Por isso, quando se pergunta ao director-geral da Celpa sobre que salto qualitativo será possível dar nas florestas nacionais com a aplicação das verbas do PRR, ele eleva alto a fasquia: “Se tudo isto for salvaguardado no racional de aplicação das verbas, então sim, será dado esse salto qualitativo na segurança e resiliência da floresta, numa maior produtividade, numa maior eficiência das operações, maior fixação de CO2, mais biodiversidade e, consequentemente, na sustentabilidade do sector, dos seus agentes e do país”.
“Incentivar medidas de governança”
Luís Veiga Martins é claro: Portugal tem de fazer “uma aposta clara na gestão florestal activa, isto é, incentivar medidas de governança para florestas resilientes e sustentáveis do ponto de vista social, económico e ambiental”.
E as prioridades devem assentar em “três áreas de extrema relevância estratégica”.
A primeira implica “reorganizar o cadastro”, considerado uma “ferramenta fundamental para termos informação credível e actual, que servirá para agilizar processos de emparcelamento e gestão agrupada à escala da paisagem”.

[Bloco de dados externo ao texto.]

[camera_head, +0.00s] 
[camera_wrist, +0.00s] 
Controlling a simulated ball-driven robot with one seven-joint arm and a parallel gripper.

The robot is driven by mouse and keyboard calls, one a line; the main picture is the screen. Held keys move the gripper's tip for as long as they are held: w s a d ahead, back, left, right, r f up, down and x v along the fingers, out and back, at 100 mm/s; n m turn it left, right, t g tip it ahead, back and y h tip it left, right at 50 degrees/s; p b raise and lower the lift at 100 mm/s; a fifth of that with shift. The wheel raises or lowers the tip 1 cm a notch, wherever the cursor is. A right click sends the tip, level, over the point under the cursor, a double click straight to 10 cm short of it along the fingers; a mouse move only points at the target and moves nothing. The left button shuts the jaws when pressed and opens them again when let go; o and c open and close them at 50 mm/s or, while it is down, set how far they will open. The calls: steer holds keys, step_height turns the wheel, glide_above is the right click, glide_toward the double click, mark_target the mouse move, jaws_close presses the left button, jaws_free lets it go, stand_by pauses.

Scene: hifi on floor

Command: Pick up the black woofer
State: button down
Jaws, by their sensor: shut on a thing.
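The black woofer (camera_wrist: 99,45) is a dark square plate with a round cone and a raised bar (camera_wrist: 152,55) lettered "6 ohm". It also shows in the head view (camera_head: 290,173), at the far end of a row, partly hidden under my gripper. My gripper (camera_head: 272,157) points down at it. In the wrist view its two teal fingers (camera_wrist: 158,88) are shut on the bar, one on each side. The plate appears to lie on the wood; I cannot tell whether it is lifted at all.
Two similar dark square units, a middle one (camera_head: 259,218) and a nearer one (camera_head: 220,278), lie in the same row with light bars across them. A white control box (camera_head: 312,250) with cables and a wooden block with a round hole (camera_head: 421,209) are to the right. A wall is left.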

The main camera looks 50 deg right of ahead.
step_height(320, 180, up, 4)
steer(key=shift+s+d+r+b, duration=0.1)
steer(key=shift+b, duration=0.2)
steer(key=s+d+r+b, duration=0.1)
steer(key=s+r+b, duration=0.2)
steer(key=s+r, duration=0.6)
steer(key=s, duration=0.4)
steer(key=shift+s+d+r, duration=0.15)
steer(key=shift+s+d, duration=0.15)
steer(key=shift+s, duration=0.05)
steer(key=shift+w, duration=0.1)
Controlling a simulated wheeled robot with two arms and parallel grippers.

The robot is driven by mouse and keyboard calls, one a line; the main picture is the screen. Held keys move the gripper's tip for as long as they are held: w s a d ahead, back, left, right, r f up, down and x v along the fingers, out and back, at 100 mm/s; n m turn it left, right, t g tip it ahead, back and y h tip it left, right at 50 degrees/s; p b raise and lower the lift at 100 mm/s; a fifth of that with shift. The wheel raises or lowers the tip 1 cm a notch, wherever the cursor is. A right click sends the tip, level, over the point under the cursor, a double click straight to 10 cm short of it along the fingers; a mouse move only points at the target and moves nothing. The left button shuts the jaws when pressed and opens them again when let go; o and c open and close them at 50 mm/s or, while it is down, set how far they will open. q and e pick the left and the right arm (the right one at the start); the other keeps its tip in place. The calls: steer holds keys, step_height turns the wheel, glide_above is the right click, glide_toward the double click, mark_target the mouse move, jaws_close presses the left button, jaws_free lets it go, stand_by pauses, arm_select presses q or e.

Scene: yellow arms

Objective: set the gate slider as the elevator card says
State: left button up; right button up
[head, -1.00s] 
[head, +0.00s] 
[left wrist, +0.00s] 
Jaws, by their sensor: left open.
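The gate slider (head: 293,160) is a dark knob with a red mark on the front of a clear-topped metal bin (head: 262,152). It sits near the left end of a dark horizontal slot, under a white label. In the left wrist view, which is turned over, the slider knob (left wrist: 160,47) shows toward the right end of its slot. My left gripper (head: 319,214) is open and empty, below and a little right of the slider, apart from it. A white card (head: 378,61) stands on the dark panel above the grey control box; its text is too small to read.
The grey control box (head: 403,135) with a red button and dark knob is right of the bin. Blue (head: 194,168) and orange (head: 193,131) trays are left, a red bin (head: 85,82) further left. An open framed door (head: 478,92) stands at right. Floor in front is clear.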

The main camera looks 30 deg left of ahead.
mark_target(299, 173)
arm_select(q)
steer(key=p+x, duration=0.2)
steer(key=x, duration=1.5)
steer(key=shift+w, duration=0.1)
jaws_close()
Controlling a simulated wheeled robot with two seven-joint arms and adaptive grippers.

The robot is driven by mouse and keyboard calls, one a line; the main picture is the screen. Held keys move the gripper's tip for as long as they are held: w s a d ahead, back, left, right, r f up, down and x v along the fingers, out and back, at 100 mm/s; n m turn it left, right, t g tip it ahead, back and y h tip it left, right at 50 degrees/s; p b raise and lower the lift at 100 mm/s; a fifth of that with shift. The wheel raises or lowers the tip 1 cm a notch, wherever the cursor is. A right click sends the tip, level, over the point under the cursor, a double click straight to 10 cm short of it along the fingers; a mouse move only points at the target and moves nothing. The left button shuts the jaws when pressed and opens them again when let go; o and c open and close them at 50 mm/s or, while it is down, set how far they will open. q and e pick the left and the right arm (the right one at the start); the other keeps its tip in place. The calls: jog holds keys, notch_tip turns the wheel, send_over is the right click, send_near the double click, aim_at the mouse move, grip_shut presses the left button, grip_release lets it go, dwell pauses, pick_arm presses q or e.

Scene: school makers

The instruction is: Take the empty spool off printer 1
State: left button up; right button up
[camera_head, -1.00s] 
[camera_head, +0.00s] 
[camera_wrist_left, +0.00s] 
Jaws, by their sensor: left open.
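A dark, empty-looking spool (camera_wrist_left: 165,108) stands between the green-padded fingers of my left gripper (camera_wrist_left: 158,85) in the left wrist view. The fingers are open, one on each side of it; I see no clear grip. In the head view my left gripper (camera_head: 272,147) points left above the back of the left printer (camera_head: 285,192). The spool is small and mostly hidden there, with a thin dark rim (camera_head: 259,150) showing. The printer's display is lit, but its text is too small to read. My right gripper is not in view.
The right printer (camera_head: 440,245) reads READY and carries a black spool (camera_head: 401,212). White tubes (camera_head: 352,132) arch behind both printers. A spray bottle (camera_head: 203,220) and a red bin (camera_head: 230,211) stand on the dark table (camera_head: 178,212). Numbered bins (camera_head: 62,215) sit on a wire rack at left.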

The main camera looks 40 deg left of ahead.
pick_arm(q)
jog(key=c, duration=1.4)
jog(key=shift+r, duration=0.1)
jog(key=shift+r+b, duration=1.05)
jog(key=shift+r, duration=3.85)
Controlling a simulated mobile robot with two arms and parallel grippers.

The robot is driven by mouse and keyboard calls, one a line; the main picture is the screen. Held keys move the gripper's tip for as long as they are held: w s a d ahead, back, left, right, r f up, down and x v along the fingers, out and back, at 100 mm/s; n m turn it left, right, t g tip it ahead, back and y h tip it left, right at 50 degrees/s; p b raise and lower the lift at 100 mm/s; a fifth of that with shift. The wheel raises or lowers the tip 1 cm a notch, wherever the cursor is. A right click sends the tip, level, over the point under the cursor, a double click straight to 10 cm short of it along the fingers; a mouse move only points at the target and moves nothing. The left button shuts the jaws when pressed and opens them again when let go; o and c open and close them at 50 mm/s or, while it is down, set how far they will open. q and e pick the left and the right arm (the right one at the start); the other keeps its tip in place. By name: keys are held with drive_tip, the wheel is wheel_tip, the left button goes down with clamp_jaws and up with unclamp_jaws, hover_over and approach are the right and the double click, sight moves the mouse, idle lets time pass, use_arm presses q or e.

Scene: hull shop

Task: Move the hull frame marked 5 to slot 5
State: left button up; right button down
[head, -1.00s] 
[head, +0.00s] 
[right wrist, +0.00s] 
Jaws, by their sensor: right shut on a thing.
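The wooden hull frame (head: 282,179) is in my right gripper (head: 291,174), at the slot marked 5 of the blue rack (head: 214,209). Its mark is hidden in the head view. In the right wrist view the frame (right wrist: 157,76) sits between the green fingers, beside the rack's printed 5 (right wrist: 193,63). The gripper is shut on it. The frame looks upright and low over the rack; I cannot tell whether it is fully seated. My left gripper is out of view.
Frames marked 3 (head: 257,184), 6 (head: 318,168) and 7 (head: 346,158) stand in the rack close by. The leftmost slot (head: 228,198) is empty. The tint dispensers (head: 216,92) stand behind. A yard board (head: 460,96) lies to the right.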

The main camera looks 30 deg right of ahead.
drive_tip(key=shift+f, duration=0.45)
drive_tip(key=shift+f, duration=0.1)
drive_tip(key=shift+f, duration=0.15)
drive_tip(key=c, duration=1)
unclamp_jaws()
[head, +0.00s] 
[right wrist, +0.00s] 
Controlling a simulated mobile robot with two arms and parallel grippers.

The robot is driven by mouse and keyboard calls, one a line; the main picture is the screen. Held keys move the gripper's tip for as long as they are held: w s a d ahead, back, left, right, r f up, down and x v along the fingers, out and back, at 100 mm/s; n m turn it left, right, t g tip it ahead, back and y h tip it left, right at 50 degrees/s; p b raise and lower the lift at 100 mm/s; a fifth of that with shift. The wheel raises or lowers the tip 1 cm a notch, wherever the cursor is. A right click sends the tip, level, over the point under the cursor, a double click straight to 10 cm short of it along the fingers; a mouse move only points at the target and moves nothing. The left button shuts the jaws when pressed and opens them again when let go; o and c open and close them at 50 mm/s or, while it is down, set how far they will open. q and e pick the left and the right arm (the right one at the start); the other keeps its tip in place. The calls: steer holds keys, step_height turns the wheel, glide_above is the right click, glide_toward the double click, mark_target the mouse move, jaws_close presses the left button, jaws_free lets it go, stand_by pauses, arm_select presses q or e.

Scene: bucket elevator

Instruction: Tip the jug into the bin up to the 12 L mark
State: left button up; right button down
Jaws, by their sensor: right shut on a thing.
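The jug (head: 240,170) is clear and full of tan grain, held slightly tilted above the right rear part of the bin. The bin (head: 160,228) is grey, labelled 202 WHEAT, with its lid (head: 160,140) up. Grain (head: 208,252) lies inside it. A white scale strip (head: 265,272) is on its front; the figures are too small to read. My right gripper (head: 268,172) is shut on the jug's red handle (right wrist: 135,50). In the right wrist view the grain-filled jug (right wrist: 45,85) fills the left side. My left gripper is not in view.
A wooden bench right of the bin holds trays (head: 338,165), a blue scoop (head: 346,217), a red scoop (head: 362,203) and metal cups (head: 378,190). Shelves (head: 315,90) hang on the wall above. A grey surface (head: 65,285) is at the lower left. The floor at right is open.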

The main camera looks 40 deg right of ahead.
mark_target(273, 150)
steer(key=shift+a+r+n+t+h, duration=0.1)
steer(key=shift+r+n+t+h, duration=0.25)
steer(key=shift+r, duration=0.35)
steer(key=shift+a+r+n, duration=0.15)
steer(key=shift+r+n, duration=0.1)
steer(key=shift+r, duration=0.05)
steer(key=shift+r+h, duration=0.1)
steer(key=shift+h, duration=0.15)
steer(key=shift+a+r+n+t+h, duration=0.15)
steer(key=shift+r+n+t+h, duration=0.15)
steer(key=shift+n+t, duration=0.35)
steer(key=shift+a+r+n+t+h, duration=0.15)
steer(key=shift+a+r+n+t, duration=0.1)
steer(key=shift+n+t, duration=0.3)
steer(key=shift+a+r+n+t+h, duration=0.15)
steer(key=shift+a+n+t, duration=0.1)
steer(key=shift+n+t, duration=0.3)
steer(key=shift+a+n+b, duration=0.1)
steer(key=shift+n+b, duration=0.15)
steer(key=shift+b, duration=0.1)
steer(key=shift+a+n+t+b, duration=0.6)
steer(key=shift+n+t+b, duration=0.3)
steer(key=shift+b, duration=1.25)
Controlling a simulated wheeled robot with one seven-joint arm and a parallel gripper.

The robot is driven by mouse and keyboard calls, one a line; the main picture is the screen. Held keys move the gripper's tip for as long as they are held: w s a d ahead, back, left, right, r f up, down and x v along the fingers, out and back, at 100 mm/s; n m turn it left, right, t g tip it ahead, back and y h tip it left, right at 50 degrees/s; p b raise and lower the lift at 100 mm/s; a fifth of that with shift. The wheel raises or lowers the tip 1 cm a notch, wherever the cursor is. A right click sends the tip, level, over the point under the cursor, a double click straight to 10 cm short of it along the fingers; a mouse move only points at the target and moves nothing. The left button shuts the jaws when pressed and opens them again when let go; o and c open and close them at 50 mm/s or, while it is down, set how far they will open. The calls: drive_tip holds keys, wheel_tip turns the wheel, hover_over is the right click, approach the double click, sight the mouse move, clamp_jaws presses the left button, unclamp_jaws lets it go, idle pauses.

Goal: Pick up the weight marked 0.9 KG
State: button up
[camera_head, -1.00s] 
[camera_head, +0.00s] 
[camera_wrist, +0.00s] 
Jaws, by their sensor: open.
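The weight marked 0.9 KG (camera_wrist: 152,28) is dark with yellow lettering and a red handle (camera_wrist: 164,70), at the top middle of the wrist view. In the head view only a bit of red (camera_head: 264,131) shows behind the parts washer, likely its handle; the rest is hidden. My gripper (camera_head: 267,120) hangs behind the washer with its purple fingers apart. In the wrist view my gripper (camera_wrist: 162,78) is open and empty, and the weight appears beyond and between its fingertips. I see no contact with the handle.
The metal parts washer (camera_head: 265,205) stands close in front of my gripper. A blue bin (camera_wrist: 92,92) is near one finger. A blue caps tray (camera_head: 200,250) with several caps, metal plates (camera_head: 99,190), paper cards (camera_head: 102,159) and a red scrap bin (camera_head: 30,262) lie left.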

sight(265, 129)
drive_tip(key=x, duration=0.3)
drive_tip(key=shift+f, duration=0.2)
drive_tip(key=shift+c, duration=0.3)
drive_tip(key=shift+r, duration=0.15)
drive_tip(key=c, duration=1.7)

A segunda passa por “transformar a paisagem actual com o reconhecimento do enorme contributo que a floresta de produção tem na sustentabilidade do nosso território e na manutenção das florestas de conservação”.
Por fim, diz o director-geral da Celpa, é necessário “reformar o sistema de prevenção dos incêndios rurais, onde, por exemplo, as nossas associadas, através da Afocelca, já têm uma actuação muito importante”. Desde logo, até, porque “98% das intervenções desta entidade são em áreas não geridas pelas associadas da Celpa”.
Luís Veiga Martins está optimista: Se os objectivos que vão nortear as decisões do Governo forem os que expôs nesta entrevista e houver “maior envolvimento” dos agentes do sector, assume-se confiante de que “é possível cumprir os objectivos definidos no Pacto Ecológico Europeu”.
Sendo a esperança “a última a morrer”, o director-geral da Celpa está convicto de que, “tão importante como prever estas verbas para as florestas, é desenhar medidas com ligação à realidade do território, do sector e dos seus agentes”.